Large Precipitation Gradients along the South Coast of Alaska Revealed by Spaceborne Radars

Abstract

 The present study focuses on the considerable spatial variability of precipitation along the western coast of a continent at mid-high latitude and investigates the precipitation climatology and mechanism along the south coast of Alaska, using datasets of spaceborne radars onboard two satellites, namely the Dual-frequency Precipitation Radar (DPR) KuPR onboard the Global Precipitation Measurement (GPM) core satellite and the Cloud Profiling Radar (CPR) onboard CloudSat. At higher latitudes, differentiating the phase of precipitation particles falling on the ground is crucial in evaluating precipitation. Classification of satellite precipitation products according to the distance from the coastline shows that precipitation characteristics differ greatly on opposite sides of the coastline. Above coastal waters, relatively heavy precipitation with CPR reflectivity larger than 7 dBZ from orographically enhanced nimbostratus clouds, which can be detected by KuPR, is frequently captured. Meanwhile, along coastal mountains, light-to-moderate snowfall events with CPR reflectivity lower than 11 dBZ, which are well detected by the CPR but rarely detected by KuPR, frequently occur, and they are mainly brought by nimbostratus clouds advected from the coast and orographically enhanced shallow cumuliform clouds. There is no apparent diurnal variation of precipitation except in summer, and the amplitude of the variation in during summer is still low compared with total precipitation especially over the ocean, suggesting that the transport of synoptic-scale water vapor brings much precipitation throughout a year.
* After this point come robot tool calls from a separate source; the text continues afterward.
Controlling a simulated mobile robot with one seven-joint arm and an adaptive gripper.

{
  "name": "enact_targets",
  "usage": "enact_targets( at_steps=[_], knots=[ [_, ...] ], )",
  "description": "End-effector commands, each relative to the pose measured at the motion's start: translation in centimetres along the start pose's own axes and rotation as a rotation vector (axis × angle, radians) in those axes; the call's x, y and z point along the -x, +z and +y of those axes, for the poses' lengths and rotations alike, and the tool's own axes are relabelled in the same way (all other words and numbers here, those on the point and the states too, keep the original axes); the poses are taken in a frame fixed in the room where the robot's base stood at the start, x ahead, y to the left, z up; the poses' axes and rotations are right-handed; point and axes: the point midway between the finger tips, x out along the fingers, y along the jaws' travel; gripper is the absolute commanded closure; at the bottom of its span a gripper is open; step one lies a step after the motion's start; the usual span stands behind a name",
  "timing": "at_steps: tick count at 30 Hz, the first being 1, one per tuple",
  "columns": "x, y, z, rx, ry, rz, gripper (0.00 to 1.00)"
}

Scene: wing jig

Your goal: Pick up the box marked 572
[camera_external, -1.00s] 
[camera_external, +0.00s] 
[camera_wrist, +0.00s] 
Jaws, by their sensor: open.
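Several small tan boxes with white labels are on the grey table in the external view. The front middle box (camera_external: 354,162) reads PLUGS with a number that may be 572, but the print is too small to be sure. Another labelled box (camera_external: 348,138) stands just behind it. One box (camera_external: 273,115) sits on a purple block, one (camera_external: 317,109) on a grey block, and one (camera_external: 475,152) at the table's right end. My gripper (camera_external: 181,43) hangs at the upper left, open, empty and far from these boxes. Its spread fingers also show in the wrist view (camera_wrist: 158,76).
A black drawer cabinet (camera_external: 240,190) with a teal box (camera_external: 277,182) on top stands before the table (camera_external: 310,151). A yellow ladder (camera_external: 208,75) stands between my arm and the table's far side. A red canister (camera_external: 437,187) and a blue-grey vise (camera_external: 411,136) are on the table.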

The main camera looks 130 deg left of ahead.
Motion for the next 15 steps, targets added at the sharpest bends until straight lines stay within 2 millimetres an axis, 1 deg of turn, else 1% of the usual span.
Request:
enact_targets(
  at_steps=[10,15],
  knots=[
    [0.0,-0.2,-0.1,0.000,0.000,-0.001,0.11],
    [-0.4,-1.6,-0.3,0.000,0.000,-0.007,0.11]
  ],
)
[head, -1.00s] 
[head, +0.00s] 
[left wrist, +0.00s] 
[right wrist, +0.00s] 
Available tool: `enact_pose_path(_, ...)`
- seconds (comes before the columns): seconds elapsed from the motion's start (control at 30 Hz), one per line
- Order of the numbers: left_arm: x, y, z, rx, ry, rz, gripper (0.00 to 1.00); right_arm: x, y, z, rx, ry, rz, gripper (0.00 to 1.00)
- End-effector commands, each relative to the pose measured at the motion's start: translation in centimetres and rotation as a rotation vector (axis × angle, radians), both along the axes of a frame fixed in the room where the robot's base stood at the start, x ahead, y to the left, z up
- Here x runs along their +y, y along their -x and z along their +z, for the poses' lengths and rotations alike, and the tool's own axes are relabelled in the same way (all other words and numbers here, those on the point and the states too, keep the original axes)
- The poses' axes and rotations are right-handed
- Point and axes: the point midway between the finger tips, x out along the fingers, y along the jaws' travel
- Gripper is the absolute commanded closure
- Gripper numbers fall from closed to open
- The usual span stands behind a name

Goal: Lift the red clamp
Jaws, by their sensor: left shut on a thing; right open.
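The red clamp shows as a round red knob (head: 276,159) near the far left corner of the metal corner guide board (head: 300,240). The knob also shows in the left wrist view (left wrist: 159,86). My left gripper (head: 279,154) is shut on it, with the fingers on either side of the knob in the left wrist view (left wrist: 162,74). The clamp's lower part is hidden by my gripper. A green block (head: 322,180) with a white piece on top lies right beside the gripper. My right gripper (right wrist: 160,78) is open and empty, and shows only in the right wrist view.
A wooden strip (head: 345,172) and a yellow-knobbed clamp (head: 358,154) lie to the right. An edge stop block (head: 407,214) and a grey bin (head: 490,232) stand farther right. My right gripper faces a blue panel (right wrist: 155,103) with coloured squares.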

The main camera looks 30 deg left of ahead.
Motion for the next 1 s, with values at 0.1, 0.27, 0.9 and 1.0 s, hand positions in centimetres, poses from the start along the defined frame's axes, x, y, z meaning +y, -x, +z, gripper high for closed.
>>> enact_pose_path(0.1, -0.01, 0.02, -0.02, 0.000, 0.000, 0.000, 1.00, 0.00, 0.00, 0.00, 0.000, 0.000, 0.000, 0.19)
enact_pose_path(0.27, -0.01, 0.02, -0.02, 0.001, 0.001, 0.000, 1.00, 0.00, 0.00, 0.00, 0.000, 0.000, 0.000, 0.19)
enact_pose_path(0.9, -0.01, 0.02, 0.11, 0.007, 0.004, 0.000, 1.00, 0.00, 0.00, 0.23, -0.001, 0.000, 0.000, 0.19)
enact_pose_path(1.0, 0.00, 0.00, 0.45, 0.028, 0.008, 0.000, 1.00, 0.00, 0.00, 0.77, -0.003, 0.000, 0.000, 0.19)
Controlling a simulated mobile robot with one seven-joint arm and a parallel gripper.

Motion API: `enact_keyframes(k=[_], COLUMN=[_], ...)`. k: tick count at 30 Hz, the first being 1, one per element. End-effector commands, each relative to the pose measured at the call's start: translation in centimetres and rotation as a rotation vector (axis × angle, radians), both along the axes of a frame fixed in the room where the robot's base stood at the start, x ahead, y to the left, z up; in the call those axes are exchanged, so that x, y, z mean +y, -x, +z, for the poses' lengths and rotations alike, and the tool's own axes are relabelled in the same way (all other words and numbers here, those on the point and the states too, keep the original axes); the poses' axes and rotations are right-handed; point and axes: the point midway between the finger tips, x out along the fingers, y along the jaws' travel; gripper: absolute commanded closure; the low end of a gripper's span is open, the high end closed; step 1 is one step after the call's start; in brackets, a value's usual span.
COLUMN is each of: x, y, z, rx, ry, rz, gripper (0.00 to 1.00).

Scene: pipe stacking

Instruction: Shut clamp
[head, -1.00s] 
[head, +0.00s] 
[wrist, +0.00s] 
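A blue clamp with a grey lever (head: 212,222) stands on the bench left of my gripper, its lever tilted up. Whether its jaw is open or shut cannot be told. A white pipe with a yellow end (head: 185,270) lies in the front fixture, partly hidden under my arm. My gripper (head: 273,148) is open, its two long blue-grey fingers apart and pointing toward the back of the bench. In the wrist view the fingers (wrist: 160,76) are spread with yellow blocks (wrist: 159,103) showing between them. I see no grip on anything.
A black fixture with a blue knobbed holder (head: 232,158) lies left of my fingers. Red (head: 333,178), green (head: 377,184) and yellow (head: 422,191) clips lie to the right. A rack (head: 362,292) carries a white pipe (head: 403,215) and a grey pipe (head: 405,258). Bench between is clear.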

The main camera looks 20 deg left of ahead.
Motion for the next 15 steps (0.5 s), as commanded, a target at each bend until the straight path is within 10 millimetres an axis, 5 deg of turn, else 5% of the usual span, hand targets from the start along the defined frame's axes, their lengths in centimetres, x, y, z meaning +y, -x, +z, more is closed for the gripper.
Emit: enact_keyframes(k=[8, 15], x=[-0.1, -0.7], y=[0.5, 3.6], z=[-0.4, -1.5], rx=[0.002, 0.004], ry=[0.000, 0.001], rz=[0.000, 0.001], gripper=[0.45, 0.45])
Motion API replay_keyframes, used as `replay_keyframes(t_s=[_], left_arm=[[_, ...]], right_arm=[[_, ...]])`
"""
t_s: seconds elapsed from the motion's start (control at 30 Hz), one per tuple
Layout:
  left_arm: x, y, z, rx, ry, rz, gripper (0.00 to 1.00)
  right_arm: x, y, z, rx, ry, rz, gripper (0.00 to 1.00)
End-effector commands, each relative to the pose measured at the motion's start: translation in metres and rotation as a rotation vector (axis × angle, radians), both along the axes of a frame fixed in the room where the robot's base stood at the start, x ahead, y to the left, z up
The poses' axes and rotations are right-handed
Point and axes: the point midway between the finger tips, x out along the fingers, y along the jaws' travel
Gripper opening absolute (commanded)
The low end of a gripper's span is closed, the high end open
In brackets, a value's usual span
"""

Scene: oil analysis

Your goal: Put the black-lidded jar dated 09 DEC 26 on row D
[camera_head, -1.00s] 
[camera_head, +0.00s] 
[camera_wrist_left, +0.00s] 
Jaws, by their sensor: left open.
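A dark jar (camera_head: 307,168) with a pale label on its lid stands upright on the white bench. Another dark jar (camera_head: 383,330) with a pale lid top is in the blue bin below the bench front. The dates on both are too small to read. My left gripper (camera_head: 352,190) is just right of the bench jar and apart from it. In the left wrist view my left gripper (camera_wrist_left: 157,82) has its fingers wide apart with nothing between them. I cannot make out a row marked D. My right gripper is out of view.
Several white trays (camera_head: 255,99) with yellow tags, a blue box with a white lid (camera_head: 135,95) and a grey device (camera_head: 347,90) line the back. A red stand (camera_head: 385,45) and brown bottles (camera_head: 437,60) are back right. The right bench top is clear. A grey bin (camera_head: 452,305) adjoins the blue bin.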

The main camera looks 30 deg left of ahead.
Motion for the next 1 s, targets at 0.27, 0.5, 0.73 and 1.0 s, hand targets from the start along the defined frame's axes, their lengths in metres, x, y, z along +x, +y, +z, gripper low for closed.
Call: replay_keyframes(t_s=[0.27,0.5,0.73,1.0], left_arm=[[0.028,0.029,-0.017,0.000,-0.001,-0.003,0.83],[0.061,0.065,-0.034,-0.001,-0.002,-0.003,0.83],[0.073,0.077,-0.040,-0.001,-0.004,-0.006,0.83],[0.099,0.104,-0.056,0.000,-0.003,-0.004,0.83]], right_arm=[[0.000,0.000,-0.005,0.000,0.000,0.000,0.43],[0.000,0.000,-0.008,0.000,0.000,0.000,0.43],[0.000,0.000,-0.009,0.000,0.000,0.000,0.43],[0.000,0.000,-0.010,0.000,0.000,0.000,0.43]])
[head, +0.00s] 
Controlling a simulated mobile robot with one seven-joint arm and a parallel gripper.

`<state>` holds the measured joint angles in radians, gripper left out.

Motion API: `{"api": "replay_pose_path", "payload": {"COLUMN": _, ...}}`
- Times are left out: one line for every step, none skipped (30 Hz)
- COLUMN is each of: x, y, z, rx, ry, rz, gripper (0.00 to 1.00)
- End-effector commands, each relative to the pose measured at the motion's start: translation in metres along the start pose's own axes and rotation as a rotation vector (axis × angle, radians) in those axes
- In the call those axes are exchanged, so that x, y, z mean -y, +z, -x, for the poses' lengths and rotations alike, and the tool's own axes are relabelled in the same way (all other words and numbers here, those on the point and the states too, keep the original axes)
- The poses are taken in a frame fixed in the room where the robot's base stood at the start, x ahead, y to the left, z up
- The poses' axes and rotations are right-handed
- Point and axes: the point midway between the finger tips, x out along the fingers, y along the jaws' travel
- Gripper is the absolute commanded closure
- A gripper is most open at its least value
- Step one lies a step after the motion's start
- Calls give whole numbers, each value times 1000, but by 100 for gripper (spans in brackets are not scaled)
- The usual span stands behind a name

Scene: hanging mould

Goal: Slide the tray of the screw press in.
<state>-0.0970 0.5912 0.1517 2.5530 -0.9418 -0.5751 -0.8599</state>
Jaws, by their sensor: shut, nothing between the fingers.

Case studies and seasonal analysis indicate that frontal systems and moisture flows associated with extratropical cyclones that arrive from the Gulf of Alaska are blocked by terrain and stagnate along the coast to yield long-lasting precipitation along the coastline. The results of the present study illustrate the importance of using complementary information provided by these radars, to evaluate the precipitation climatology in a region in which both rainfall and snowfall occur.